- [Problem statement] Find the line containing "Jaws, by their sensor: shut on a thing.". Return it and every line after it, unchanged, up to and including the last line.

- [Records supplied]

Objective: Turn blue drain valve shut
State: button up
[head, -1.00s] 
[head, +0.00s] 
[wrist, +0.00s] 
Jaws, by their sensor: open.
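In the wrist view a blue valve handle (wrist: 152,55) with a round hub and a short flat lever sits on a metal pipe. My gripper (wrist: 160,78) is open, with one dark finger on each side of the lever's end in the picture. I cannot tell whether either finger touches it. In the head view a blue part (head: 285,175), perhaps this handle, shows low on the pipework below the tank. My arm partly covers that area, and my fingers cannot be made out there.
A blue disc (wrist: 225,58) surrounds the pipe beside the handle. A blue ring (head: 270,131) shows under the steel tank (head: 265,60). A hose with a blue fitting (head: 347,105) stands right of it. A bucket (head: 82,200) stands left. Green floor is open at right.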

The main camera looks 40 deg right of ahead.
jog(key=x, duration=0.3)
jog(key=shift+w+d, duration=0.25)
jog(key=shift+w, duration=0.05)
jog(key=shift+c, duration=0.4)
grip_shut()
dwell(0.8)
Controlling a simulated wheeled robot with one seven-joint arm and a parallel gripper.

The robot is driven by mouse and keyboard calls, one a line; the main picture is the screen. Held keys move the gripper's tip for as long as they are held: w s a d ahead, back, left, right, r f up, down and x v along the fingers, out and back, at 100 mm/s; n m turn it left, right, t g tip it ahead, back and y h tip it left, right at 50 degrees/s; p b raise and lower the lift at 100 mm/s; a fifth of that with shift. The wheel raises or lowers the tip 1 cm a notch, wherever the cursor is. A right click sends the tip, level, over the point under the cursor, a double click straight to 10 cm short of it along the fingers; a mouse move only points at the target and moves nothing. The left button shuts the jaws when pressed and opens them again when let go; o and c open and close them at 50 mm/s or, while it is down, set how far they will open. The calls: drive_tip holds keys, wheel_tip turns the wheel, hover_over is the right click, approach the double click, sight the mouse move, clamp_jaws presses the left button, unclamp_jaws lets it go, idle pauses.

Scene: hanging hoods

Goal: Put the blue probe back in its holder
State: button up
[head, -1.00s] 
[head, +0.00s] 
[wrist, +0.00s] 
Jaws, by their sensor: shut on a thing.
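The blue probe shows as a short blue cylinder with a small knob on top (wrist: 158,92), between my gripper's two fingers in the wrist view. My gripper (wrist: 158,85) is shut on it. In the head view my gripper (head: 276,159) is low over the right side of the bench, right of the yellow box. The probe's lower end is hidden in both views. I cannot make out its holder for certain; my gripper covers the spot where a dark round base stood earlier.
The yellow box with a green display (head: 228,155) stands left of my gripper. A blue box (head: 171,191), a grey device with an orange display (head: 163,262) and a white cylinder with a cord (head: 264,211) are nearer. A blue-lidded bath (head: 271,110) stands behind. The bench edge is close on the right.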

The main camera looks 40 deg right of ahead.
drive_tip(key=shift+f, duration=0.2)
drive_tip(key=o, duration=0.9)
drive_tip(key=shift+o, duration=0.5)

- [The output]
Jaws, by their sensor: shut on a thing.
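The blue probe shows as a short blue cylinder with a small knob on top (wrist: 158,92), between my gripper's two fingers in the wrist view. My gripper (wrist: 158,85) is shut on it. In the head view my gripper (head: 276,159) is low over the right side of the bench, right of the yellow box. The probe's lower end is hidden in both views. I cannot make out its holder for certain; my gripper covers the spot where a dark round base stood earlier.
The yellow box with a green display (head: 228,155) stands left of my gripper. A blue box (head: 171,191), a grey device with an orange display (head: 163,262) and a white cylinder with a cord (head: 264,211) are nearer. A blue-lidded bath (head: 271,110) stands behind. The bench edge is close on the right.

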The main camera looks 40 deg right of ahead.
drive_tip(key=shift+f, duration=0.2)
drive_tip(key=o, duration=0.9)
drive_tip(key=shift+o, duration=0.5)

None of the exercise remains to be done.